Level three: Using datafetchers
Although there are shortcut subclasses that make it even easier, let's write out a data-fetcher class:
# helpers.py
class SpecialChildrenByParentIdFetcher(Datafetcher):
@staticmethod
def batch_load_dict(parent_ids):
children = Children.objects.filter(special=True, parent_id__in=parent_ids)
children_by_parent_id = defaultdict(list)
for child in children:
children_by_parent_id[child.parent_id].append(child)
return children_by_parent_id
# views.py
def parents_list(request):
parents = Parent.objects.all()
fetcher = SpecialChildrenByParentIdFetcher.get_instance()

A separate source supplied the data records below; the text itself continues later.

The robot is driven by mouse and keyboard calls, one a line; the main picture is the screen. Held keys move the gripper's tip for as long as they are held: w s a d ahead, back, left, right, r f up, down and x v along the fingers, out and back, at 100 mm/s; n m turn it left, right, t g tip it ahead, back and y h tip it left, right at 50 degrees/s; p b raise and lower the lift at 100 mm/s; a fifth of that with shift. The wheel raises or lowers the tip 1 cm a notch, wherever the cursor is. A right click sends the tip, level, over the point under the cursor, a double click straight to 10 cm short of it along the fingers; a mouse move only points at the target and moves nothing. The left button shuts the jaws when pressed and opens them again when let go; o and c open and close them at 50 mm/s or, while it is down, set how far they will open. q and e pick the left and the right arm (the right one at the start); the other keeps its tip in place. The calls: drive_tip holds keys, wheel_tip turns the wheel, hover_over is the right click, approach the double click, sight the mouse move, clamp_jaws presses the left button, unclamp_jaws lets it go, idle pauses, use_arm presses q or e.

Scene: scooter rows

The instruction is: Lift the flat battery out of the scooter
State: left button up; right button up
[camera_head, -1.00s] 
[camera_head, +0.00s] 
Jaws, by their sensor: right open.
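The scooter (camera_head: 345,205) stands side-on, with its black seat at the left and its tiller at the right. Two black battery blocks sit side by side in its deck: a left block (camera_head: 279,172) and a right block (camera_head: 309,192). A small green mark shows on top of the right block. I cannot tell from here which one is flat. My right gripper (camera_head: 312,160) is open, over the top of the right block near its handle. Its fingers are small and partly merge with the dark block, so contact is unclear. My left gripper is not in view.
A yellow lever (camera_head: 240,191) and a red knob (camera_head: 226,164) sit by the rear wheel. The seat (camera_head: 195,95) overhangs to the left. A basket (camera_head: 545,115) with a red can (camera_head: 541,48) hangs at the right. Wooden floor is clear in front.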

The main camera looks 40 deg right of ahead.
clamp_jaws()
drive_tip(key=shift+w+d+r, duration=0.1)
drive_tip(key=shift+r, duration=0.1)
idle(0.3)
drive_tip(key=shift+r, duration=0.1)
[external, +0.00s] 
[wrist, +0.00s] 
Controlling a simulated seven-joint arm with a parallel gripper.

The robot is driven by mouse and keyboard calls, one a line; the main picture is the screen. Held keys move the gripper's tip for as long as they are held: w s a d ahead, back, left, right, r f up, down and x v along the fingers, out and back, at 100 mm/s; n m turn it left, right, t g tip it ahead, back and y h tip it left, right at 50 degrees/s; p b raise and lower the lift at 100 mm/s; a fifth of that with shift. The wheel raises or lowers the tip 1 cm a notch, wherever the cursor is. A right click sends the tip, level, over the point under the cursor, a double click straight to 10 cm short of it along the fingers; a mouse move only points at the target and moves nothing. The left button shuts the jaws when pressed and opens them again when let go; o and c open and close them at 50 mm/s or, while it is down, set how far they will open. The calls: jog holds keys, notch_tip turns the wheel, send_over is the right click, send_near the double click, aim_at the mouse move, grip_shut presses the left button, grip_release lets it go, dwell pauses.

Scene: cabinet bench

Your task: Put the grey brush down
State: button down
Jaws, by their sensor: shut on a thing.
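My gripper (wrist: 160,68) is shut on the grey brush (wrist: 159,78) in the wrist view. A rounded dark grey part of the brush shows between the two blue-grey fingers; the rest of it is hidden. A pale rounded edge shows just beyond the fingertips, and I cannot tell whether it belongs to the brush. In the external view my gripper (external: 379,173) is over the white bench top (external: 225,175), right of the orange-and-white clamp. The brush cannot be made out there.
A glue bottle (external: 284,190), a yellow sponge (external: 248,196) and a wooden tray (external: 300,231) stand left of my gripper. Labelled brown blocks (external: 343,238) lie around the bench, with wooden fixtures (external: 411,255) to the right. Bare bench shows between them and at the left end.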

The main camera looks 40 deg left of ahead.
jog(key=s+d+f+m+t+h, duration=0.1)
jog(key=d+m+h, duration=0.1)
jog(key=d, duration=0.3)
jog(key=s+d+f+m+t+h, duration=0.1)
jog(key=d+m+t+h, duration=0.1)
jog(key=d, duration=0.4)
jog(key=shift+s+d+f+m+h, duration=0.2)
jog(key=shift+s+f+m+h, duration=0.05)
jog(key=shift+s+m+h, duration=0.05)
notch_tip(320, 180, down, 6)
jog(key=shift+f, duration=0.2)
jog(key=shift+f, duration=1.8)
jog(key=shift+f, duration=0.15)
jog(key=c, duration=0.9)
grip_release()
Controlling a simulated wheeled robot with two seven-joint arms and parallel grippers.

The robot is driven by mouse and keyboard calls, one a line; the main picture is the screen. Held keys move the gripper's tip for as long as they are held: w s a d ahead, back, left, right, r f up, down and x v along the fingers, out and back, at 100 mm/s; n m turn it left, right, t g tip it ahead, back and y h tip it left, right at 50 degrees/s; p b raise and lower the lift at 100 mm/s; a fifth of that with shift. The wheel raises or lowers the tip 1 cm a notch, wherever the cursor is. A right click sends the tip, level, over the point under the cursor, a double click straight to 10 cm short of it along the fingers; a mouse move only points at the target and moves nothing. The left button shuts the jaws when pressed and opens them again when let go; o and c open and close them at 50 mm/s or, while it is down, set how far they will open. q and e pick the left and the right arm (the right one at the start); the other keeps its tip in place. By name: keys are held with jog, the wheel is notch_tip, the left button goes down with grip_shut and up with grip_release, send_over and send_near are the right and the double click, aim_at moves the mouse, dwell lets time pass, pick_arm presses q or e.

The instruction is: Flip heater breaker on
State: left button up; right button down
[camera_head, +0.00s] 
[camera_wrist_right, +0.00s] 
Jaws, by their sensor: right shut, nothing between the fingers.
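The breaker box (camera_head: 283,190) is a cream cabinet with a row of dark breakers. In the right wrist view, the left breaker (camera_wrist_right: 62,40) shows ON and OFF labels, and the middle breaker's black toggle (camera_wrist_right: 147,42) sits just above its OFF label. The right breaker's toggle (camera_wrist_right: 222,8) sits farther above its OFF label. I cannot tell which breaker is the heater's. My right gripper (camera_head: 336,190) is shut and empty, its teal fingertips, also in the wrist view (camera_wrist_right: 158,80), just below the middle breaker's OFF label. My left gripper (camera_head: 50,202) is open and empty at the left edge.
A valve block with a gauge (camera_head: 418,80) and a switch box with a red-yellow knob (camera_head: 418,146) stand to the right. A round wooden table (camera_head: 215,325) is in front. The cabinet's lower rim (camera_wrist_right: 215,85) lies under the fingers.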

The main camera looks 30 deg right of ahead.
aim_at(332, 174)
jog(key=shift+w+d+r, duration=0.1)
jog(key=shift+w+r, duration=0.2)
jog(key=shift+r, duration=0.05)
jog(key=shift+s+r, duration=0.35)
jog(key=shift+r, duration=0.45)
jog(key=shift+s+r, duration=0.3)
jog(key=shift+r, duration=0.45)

fetcher.prefetch_keys([p.id for p in parents])
return render(request, 'parent_list.html', {'object_list': parents})
{# template.jinja2 #}
{% for parent in object_list %}
...
{% if helpers.SpecialChildrenByParentIdFetcher.get_instance().get(parent.id) %}
...
Because the base DataFetcher class is thoroughly tested, you need only test that your batch_load_dict method works as expected.